--- EXTRACTED MATERIAL ---

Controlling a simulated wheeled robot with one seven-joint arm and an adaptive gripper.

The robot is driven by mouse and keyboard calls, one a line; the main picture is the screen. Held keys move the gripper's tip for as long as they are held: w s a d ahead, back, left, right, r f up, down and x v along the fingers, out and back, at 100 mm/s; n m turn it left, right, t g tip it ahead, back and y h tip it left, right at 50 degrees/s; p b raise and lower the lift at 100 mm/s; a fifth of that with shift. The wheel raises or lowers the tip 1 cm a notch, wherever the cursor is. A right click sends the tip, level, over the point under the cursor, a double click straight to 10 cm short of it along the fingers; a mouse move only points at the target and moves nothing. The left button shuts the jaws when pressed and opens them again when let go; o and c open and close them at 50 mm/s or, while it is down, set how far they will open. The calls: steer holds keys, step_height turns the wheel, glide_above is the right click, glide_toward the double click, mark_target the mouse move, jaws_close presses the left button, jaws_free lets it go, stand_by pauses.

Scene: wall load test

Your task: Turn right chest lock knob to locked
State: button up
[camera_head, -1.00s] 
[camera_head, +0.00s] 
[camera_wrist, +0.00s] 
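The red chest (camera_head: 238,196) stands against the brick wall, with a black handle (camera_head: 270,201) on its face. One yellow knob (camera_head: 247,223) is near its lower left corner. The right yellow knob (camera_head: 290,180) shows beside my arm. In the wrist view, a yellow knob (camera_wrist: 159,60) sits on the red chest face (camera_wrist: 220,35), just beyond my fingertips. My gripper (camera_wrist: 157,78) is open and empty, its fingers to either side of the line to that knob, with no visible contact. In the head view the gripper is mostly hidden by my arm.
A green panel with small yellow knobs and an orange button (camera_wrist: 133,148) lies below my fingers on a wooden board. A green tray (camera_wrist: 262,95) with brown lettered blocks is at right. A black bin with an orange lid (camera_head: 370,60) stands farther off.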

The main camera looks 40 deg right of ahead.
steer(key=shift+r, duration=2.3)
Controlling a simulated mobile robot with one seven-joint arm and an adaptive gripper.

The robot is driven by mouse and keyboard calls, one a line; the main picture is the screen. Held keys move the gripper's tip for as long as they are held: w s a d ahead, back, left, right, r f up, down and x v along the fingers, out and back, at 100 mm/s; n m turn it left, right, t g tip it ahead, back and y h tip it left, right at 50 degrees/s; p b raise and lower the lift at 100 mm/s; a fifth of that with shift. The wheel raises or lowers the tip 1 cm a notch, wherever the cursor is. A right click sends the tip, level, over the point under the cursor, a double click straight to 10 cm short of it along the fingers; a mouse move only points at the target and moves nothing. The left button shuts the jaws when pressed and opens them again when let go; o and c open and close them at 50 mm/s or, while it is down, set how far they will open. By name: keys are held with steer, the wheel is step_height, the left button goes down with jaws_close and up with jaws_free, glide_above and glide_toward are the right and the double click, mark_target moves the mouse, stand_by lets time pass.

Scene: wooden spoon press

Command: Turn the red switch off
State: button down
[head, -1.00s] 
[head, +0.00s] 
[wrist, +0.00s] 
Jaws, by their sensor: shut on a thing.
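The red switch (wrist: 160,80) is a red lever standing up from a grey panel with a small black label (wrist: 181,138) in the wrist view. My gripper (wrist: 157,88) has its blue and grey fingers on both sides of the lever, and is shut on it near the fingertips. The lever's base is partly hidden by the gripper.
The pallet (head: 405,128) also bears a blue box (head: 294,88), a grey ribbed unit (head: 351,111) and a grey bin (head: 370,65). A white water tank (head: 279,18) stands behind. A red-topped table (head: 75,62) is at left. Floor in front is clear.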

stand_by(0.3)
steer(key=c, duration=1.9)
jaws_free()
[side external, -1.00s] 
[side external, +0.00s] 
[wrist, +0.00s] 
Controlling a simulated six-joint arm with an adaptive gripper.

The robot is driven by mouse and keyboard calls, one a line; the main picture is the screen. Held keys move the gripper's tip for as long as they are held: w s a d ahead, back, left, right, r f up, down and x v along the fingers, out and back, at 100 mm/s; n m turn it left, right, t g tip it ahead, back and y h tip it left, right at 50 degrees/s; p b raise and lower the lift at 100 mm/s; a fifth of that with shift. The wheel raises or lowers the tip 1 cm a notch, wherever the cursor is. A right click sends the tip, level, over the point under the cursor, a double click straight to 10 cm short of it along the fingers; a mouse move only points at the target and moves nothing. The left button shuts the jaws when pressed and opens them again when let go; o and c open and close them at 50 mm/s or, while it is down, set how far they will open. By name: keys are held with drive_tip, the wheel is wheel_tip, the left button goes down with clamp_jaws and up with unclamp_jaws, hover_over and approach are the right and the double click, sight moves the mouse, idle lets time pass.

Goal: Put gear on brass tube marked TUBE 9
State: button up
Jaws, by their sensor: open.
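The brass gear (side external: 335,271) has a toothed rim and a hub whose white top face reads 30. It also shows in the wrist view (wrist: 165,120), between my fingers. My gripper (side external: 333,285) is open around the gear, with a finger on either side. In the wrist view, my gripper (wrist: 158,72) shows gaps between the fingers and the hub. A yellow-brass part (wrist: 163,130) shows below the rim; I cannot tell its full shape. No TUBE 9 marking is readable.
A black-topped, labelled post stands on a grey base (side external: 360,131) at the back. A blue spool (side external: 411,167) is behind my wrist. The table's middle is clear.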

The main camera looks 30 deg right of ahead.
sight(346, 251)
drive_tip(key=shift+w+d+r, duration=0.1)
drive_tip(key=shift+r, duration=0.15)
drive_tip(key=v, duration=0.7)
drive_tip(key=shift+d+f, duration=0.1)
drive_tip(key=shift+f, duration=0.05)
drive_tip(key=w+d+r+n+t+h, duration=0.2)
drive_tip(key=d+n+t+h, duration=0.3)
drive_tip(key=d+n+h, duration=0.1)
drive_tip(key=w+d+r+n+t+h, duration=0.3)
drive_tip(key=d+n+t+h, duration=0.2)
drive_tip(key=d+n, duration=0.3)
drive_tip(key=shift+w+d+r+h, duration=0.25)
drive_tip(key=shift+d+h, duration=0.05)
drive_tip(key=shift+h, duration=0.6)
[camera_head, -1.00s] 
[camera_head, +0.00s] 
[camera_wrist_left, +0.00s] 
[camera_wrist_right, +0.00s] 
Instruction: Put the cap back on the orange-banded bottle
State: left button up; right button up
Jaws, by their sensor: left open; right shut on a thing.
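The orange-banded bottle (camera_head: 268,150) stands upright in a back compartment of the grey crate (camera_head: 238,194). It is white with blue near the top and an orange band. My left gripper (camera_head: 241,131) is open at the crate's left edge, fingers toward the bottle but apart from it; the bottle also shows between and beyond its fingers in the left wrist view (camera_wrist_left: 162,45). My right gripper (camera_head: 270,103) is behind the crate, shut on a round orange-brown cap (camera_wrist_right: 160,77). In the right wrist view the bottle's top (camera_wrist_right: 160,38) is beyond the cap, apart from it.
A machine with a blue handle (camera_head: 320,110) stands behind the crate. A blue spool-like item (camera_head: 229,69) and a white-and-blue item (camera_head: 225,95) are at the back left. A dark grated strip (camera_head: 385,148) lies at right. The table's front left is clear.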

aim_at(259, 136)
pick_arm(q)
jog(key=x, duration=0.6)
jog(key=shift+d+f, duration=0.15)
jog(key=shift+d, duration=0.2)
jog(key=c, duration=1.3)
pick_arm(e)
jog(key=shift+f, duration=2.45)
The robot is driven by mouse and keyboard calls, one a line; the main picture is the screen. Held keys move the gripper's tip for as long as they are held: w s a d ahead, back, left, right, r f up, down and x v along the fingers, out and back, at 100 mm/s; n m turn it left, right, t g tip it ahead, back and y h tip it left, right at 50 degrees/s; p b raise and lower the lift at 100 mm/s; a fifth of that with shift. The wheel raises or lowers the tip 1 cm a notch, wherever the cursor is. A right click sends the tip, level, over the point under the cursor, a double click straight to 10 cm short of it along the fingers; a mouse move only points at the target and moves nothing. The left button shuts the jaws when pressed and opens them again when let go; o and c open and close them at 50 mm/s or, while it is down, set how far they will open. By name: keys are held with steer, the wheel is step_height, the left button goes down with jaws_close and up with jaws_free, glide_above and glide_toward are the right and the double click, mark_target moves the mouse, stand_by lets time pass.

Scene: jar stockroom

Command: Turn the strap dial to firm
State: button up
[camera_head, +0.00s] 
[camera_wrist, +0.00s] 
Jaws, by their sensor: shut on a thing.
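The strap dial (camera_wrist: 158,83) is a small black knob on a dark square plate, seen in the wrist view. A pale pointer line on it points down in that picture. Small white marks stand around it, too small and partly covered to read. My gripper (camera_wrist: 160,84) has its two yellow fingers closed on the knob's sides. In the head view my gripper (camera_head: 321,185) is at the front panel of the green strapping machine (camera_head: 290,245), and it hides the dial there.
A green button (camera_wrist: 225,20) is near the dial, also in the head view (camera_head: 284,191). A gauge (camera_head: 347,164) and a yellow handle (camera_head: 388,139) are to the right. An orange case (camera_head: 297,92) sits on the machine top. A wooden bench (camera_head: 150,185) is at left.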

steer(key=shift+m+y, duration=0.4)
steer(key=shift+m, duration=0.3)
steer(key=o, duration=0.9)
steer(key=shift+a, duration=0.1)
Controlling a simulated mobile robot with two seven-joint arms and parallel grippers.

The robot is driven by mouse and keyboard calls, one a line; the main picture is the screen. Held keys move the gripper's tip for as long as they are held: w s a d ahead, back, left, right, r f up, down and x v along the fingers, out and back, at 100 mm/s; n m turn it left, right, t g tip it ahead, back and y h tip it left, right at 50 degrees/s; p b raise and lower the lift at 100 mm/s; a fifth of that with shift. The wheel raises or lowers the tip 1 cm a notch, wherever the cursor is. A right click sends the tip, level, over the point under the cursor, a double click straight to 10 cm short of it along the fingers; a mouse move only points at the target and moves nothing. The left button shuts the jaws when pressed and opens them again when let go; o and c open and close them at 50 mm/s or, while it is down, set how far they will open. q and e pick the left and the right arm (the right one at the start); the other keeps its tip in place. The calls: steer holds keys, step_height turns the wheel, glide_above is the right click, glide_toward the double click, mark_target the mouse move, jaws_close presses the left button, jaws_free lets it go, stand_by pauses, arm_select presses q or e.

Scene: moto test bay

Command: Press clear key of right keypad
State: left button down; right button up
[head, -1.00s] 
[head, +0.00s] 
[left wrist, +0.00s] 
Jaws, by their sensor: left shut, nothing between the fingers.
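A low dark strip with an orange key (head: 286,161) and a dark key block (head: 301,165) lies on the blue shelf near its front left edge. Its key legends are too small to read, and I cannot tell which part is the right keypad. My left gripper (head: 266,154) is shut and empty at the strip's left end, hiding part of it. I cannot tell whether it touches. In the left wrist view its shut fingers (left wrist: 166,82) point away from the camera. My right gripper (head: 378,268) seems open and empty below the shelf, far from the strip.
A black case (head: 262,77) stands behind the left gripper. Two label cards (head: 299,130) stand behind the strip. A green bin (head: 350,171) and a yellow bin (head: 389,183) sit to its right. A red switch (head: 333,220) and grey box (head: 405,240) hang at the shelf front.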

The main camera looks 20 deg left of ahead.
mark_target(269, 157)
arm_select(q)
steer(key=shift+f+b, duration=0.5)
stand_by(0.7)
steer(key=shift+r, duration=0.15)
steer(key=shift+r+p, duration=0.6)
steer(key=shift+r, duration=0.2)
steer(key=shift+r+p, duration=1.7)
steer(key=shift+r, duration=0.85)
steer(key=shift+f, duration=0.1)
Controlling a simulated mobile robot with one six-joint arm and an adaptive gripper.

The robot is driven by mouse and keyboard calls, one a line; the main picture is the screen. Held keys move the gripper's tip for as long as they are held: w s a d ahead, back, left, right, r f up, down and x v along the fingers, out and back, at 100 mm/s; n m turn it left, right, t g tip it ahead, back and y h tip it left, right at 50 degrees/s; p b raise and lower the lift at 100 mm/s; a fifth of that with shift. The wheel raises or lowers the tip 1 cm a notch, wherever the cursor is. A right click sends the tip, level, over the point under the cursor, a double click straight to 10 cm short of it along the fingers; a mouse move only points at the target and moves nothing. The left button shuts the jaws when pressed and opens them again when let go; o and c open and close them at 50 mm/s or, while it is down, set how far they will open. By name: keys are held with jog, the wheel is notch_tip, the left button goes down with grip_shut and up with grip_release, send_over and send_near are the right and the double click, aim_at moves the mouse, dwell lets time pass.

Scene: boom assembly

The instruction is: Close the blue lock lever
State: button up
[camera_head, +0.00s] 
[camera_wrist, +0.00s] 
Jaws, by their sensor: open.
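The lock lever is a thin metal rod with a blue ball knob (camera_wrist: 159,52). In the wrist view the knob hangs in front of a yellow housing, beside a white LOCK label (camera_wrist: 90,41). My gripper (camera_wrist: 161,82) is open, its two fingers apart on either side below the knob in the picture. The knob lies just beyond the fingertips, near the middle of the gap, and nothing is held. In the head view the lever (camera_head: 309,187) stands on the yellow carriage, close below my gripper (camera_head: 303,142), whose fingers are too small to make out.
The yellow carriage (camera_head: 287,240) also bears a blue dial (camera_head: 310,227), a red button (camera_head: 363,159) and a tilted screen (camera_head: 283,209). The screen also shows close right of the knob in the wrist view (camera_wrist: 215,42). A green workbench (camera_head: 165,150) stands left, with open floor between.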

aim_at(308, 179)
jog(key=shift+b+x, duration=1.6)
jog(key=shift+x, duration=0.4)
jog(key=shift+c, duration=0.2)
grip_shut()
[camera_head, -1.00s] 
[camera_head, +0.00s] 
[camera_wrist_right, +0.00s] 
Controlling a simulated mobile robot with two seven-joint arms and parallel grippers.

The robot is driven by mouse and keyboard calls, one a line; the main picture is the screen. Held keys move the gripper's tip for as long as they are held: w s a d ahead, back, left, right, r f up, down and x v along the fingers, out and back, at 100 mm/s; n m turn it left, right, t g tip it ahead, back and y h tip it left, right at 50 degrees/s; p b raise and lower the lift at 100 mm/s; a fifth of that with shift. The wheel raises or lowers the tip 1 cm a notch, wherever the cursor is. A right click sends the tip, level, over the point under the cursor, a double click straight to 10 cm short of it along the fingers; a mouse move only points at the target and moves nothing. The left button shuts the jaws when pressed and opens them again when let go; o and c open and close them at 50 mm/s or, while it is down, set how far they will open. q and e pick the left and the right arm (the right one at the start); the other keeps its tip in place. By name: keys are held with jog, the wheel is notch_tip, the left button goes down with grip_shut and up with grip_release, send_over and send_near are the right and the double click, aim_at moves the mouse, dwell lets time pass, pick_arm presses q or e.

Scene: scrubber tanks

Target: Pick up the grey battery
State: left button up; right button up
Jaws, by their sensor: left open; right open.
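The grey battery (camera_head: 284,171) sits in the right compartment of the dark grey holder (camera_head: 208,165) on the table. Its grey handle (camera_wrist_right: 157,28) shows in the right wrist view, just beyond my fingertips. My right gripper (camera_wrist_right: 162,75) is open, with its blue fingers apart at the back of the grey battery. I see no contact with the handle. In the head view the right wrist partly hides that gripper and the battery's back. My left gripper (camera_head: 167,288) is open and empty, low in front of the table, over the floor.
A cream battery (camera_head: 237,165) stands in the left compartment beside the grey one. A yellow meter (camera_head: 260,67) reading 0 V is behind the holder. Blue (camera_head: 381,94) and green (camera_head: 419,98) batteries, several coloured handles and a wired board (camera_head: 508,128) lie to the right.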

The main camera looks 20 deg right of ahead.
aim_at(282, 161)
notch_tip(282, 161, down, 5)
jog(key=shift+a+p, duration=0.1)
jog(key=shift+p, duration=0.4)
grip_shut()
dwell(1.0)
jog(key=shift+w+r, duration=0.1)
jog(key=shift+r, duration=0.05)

--- EXERCISE DIRECTIONS ---
Look through the entries above and list every line containing "Controlling".

--- FINAL RESULT ---
Controlling a simulated wheeled robot with one seven-joint arm and an adaptive gripper.
Controlling a simulated mobile robot with one seven-joint arm and an adaptive gripper.
Controlling a simulated six-joint arm with an adaptive gripper.
Controlling a simulated mobile robot with two seven-joint arms and parallel grippers.
Controlling a simulated mobile robot with one six-joint arm and an adaptive gripper.
Controlling a simulated mobile robot with two seven-joint arms and parallel grippers.

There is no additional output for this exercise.